_WORK TO DO:_
Single out the lines of the material that contain "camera" and copy them.

_INFORMATION SUPPLIED:_
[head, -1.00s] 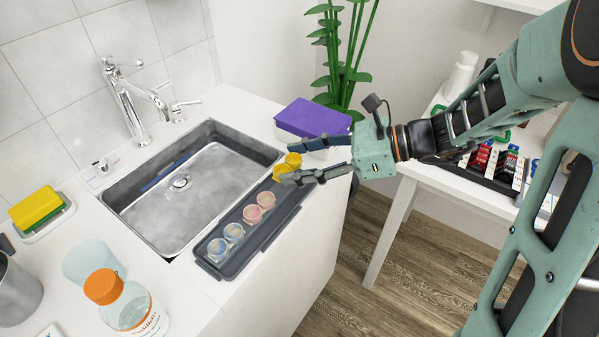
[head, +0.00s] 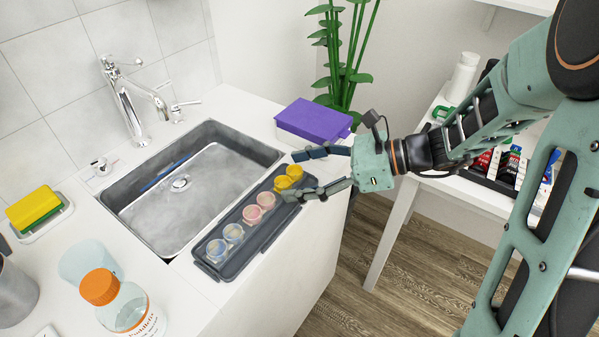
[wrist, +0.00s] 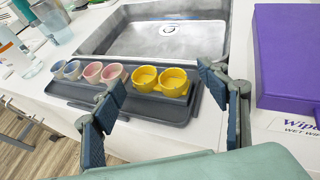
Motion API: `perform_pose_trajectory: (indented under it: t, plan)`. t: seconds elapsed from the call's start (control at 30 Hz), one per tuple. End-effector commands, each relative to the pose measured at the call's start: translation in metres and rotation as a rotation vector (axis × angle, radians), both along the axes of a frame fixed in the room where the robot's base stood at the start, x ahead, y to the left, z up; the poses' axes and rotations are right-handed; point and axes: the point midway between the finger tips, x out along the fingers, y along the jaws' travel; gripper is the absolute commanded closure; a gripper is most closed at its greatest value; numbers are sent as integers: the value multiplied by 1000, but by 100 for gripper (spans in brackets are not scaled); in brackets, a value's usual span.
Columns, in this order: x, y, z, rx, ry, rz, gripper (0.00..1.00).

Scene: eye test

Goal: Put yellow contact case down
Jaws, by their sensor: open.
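The yellow contact case (head: 289,177) rests at the far end of a dark grey tray (head: 213,269). It has two round cups, and in the wrist view the yellow case (wrist: 160,79) sits upright on the tray, between and beyond my fingertips. A pink case (head: 259,207) and a pale blue case (head: 225,240) stand in line with it on the same tray. My gripper (head: 302,173) is open and empty, its fingers spread to either side of the yellow case's end. In the wrist view both fingers are apart from the case.
The sink (head: 185,200) lies left of the tray. A purple-lidded wipes box (head: 314,117) stands just behind my gripper. An orange-capped bottle (head: 122,306) and a yellow-green sponge (head: 36,208) are at the left. The counter's edge runs along the tray's right side.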

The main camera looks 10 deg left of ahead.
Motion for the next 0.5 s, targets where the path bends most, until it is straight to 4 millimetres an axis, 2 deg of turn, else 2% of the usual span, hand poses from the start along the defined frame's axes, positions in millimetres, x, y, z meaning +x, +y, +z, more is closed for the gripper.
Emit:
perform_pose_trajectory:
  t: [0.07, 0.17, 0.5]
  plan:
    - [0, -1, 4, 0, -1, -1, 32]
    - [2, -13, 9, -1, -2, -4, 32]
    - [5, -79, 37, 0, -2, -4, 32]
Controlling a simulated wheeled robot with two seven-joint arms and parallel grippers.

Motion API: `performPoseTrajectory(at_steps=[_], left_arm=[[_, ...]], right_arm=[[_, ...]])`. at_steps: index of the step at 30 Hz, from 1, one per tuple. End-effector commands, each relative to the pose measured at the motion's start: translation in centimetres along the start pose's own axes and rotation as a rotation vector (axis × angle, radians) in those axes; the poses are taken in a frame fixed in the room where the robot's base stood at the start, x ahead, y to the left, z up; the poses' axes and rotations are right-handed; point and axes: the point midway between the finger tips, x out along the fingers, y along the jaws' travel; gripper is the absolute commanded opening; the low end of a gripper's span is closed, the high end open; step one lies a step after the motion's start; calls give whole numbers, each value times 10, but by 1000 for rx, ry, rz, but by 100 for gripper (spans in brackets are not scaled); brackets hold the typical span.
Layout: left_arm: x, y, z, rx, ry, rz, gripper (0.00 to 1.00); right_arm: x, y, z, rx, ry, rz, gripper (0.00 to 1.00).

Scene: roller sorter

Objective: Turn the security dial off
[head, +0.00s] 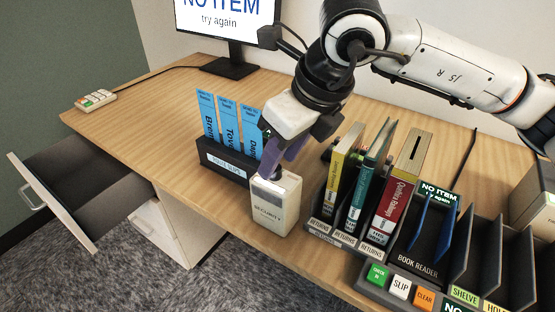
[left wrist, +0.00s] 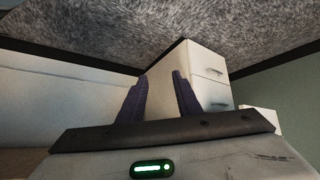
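The security box (head: 268,213), a small cream unit labelled "SECURITY", stands at the desk's front edge. Its dial is on top, mostly hidden by my right gripper, and I cannot read its setting. My right gripper (head: 275,174) points down at the box top with its purple fingers at the dial. Whether the fingers are closed on the dial cannot be told. My left gripper (left wrist: 158,82) shows in the left wrist view with its two purple fingers apart and nothing between them. It is outside the head view.
A black holder with blue slips (head: 226,166) stands left of the box. Book stands marked "RETURNS" (head: 345,237) and a book reader (head: 417,262) are to the right. A monitor (head: 228,20) reads "NO ITEM try again". An open drawer (head: 75,195) juts out at left.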

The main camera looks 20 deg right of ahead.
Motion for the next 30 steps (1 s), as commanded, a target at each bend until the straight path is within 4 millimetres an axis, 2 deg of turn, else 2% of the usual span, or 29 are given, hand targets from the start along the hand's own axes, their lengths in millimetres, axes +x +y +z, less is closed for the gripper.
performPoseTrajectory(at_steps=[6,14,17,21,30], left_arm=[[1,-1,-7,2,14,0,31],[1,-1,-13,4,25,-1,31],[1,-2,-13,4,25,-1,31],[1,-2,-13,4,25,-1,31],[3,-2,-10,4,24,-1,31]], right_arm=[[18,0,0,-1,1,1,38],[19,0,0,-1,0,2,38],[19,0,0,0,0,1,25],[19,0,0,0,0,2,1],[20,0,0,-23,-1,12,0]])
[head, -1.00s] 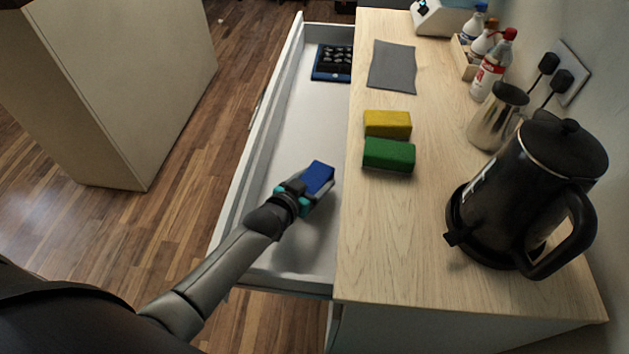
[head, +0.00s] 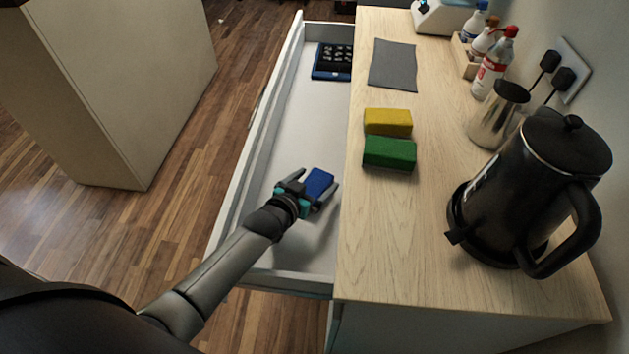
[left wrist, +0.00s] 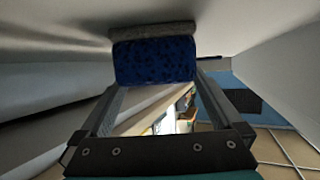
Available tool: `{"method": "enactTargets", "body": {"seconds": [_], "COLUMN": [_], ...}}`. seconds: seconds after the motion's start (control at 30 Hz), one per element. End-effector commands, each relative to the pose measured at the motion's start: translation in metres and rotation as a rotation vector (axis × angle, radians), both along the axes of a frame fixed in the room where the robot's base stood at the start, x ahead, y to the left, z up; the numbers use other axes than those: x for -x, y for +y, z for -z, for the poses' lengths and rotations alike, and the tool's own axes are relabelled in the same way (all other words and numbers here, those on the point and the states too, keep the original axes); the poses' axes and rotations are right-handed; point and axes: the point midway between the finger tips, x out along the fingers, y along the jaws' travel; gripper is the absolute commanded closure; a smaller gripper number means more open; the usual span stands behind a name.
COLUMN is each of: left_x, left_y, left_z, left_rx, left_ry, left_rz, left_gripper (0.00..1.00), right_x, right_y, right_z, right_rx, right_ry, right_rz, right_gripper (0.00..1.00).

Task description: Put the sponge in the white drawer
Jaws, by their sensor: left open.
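The white drawer (head: 312,112) is pulled wide open beside the wooden counter. A blue sponge (head: 319,182) is inside its near half, low in the drawer. My left gripper (head: 316,186) is open around the sponge, with a finger on either side. In the left wrist view the blue sponge (left wrist: 154,61) shows its speckled blue face and a grey layer. It lies just beyond the open fingertips (left wrist: 157,84), apparently against the drawer floor. My right gripper is not in view.
A dark blue tray (head: 331,61) with dark items sits at the drawer's far end. On the counter are a yellow sponge (head: 387,122), a green sponge (head: 389,153), a grey cloth (head: 392,65), a metal jug (head: 497,115) and a black kettle (head: 528,190). The drawer's middle is clear.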

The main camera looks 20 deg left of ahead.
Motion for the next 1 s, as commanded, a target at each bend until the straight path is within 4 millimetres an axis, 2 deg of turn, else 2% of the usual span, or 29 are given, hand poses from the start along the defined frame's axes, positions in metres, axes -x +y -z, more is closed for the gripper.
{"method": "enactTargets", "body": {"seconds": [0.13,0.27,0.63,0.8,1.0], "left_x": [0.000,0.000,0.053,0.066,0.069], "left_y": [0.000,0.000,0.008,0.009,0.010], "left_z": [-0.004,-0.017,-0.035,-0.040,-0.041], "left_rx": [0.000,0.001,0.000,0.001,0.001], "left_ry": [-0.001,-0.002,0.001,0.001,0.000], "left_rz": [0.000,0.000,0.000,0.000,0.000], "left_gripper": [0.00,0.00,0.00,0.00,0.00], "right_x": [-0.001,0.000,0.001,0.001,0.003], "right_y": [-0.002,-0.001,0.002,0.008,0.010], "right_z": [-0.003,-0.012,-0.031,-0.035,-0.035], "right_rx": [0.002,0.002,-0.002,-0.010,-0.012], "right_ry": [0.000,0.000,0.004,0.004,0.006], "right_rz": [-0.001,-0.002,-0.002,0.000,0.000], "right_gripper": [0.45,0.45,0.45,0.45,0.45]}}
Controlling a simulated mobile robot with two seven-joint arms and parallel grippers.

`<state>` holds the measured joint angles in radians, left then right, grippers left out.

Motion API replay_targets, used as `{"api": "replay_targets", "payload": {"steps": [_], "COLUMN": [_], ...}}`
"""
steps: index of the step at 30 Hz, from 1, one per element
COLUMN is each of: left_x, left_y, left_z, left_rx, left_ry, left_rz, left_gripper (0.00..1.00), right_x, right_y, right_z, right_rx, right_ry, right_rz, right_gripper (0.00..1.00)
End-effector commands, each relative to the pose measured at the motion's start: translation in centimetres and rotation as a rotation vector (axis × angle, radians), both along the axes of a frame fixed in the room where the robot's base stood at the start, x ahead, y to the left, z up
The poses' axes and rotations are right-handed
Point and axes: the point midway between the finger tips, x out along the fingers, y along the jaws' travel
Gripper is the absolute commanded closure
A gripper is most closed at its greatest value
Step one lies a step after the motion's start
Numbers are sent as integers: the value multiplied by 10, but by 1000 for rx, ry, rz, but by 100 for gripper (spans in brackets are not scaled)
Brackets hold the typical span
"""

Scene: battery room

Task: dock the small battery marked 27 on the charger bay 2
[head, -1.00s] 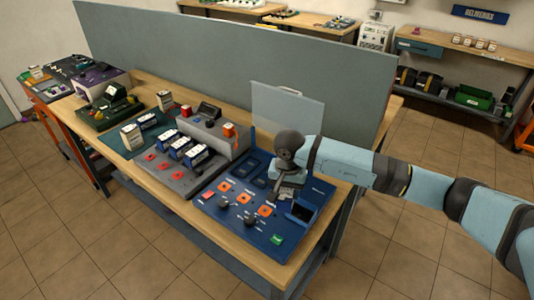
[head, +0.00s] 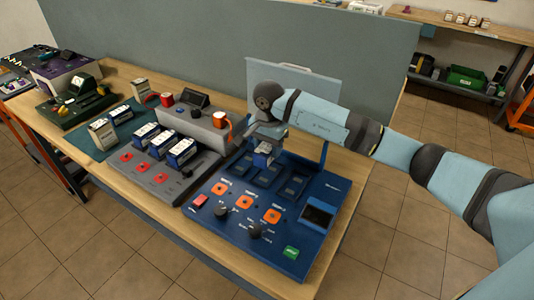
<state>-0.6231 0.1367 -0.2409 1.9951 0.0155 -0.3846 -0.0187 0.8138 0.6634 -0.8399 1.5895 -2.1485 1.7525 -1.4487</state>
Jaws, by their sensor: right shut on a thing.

_FINAL RESULT:_
The main camera looks 10 deg left of ahead.
The main camera looks 20 deg right of ahead.
The main camera looks 20 deg left of ahead.

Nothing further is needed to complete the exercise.